*WHAT THE TASK ASKS:*
Using the material that follows, identify and copy each line with the string "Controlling".

-- INPUT DATA start --

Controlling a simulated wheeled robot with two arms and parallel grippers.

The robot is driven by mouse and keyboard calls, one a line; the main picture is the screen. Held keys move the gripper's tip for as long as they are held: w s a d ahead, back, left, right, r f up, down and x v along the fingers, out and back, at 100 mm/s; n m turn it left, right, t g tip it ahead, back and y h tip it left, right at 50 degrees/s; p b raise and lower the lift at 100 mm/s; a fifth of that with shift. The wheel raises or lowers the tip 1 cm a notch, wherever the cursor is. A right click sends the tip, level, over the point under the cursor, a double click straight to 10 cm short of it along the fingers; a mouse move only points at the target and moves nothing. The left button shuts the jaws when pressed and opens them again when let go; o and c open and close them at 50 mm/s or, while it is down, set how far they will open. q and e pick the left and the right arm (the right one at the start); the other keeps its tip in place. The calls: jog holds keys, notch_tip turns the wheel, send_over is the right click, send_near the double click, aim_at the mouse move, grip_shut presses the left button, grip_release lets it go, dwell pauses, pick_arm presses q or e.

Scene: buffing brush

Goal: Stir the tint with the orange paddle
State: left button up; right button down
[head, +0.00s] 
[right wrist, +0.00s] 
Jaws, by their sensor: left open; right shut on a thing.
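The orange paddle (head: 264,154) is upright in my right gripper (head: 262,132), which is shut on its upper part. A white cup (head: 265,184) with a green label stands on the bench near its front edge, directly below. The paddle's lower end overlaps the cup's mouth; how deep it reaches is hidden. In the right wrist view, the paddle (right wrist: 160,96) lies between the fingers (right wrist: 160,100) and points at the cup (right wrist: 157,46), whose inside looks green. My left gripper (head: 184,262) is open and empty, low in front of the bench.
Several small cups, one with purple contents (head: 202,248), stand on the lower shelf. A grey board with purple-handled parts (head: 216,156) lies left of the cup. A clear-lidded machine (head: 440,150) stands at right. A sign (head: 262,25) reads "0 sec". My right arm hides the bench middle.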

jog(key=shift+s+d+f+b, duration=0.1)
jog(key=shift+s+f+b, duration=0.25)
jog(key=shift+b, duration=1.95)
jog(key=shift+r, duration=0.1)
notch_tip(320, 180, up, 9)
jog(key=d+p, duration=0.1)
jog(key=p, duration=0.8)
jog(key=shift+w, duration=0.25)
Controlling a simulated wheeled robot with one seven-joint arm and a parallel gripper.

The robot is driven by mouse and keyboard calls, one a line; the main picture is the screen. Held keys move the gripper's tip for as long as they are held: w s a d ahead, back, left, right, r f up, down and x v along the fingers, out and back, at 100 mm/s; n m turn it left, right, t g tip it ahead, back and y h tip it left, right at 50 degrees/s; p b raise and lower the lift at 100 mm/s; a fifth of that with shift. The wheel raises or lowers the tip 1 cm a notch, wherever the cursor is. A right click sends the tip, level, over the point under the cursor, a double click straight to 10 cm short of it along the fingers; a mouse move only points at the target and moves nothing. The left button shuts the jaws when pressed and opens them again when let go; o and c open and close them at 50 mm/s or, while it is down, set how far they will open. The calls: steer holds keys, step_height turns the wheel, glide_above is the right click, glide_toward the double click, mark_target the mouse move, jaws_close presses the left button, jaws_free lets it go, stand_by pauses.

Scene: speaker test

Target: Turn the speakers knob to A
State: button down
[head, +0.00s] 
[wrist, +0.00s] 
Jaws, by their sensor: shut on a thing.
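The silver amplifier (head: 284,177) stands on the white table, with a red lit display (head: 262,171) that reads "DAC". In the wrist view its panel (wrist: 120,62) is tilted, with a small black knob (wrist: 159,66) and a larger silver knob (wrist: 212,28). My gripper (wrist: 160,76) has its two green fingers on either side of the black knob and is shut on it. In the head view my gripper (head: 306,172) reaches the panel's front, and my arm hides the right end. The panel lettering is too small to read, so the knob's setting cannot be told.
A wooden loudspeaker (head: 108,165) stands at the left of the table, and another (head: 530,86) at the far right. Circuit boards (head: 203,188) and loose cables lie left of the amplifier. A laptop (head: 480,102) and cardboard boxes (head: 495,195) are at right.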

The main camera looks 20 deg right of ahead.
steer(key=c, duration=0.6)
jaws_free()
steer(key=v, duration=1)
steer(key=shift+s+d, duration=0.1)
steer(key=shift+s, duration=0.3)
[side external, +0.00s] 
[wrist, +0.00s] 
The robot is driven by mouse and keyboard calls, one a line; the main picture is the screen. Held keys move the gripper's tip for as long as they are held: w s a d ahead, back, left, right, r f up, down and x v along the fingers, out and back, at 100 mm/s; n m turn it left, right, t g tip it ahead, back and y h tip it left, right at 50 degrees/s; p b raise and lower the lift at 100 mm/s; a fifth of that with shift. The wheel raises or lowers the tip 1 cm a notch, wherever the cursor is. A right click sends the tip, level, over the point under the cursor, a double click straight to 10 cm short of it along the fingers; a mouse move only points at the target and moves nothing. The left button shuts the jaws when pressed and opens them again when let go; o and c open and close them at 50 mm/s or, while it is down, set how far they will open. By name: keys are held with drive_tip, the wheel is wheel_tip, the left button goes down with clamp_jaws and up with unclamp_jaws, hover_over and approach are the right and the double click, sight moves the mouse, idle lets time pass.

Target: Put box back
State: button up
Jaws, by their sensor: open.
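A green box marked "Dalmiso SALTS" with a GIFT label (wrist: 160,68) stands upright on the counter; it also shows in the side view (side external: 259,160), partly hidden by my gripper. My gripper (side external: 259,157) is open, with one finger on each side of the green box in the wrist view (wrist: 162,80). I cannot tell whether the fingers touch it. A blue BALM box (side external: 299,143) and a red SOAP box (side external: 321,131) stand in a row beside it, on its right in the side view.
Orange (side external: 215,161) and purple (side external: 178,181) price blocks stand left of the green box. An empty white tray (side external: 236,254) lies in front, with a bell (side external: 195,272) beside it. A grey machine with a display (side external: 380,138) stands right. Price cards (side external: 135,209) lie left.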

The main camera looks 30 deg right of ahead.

-- INPUT DATA end --

*RESULT FOR THIS EXERCISE:*
Controlling a simulated wheeled robot with two arms and parallel grippers.
Controlling a simulated wheeled robot with one seven-joint arm and a parallel gripper.

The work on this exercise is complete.